The USA Patriot Act, which was rammed through Congress last year in the weeks following the September 11 attacks, replaced FISA’s rule that foreign intelligence must be the “primary purpose” with a weaker standard, declaring that it must be “a significant purpose” of the spying. In this week’s opinion reversing the lower FISA court decision, the Court of Review interpreted that provision to mean that foreign intelligence wiretapping is barred only when the “sole objective” is a criminal prosecution for “wholly unrelated ordinary crimes.”
The lower court’s May ruling made clear that foreign intelligence probes could not be controlled by prosecutors. The Court of Review’s decision reversed that rule as well, finding that FISA courts cannot delve into “the origins of an investigation, nor examination of the personnel involved.” By limiting the amount of review the FISA court can exercise over surveillance order applications, the Court of Review transferred most of the discretion to authorize a search from the FISA court to the Department of Justice itself, a further erosion of the Constitution’s checks and balances.
An obviously elated Attorney General John Ashcroft hailed the decision, stating, “In intelligence, in counterintelligence and counterterrorism investigations, the court’s ruling confirmed the Department of Justice’s legal authority to integrate fully the functions of law enforcement and intelligence.”
The ruling was denounced by civil libertarians, such as Ann Beeson, an attorney for the American Civil Liberties Union (ACLU), who explained that the ruling means “the attorney general can suspend the ordinary requirements of the Fourth Amendment in order to listen in on phone calls, read emails, and conduct secret searches of Americans’ homes and offices.”
The ruling “rolled back 25 years of precedent as to the proper boundaries between criminal investigation and foreign intelligence surveillance,” according to Joshua Dratel of the National Association of Criminal Defense Lawyers (NACDL).

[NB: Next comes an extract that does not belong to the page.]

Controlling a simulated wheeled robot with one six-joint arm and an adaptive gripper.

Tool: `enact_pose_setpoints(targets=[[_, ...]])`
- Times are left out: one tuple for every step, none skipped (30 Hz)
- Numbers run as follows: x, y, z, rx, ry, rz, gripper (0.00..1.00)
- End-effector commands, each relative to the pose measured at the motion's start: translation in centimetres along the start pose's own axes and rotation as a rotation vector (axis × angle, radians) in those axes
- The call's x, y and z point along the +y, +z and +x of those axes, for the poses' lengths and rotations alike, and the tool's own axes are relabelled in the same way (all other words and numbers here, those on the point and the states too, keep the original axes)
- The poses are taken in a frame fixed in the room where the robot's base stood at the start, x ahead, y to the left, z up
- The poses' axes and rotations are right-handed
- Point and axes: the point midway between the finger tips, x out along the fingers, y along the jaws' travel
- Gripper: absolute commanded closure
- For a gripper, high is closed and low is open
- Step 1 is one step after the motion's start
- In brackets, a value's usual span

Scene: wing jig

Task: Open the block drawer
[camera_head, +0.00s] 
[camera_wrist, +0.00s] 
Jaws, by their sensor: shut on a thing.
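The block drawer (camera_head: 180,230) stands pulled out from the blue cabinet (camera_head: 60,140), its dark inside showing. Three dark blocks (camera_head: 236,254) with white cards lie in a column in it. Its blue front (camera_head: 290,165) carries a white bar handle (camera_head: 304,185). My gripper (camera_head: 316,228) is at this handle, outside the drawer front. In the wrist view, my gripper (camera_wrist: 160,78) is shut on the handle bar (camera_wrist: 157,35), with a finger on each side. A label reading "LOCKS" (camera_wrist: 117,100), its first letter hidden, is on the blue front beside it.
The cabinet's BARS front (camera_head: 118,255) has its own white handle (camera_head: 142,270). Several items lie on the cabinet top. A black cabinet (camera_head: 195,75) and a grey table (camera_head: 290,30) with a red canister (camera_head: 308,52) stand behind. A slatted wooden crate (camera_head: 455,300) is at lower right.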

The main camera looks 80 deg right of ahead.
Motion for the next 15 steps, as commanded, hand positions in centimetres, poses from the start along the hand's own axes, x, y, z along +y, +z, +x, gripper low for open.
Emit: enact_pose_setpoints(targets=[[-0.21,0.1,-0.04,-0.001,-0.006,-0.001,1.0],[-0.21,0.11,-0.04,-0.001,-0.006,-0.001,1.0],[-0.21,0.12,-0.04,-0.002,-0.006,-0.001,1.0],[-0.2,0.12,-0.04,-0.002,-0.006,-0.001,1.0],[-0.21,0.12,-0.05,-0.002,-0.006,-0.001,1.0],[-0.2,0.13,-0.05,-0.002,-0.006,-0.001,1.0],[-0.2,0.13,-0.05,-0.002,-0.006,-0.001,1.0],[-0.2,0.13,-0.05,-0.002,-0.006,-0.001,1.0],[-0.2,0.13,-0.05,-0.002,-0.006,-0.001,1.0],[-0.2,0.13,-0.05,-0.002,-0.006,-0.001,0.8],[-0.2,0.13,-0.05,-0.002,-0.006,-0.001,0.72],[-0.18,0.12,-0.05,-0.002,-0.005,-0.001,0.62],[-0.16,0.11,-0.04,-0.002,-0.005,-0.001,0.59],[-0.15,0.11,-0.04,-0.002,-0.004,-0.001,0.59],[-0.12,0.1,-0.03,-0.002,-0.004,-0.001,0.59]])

Both the ACLU and the NACDL were allowed to file “friend of the court” briefs as Amicus Curiae, but only Theodore Olson, the US Solicitor General, was permitted to argue before the Court of Review. Olson, a founding member of the right-wing Federalist Society, played a major role in the political conspiracy by right-wing Republicans to destabilize the Clinton administration, culminating in the Paula Jones sexual harassment suit, the Kenneth Starr investigation and the impeachment and Senate trial of Clinton. ( See Behind the Clinton impeachment trial—Profile of a right-wing conspirator: The case of Theodore Olson)
Olson’s last legal case before his current appointment was representing candidate George W. Bush before the US Supreme Court in the proceedings leading up to the High Court’s infamous December 12, 2000 ruling that blocked the Florida vote recount and effectively installed Bush in the White House.
The judges on the FISA Court of Review include Laurence Silberman of the Court of Appeals for the District of Columbia Circuit. A career Republican Party operative before his appointment by Reagan to the most powerful appellate court next to the Supreme Court, Silberman has been instrumental in numerous right-wing legal provocations over the last 20 years. With fellow DC appellate judge David Sentelle, himself a former aide to right-wing Republican Senator Jesse Helms, Silberman reversed the criminal convictions of Lt. Col. Oliver North and Admiral John Poindexter in 1990, thus scuttling the efforts of Special Prosecutor Lawrence Walsh to prosecute the key figures in the Iran-Contra scandal.
Silberman and Sentelle were two of the three appellate judges responsible for installing Kenneth Starr as special prosecutor in 1994. Flipping 180 degrees on the powers of the special prosecutor, in 1998 Silberman penned a vitriolic opinion ordering secret service agents to cooperate with Starr in his witch-hunt over the Monica Lewinsky affair, writing that Clinton “has declared war on the United States.”
Ashcroft has already implemented plans to create a new FBI unit for seeking FISA surveillance orders, assigning a “special intelligence prosecutor” for every judicial district and developing a computer system to get rapid FISA court approval of wiretaps.
Legal experts appear to agree that because the only party to the case is the government, there is no legal standing to appeal the November 18 decision to the US Supreme Court.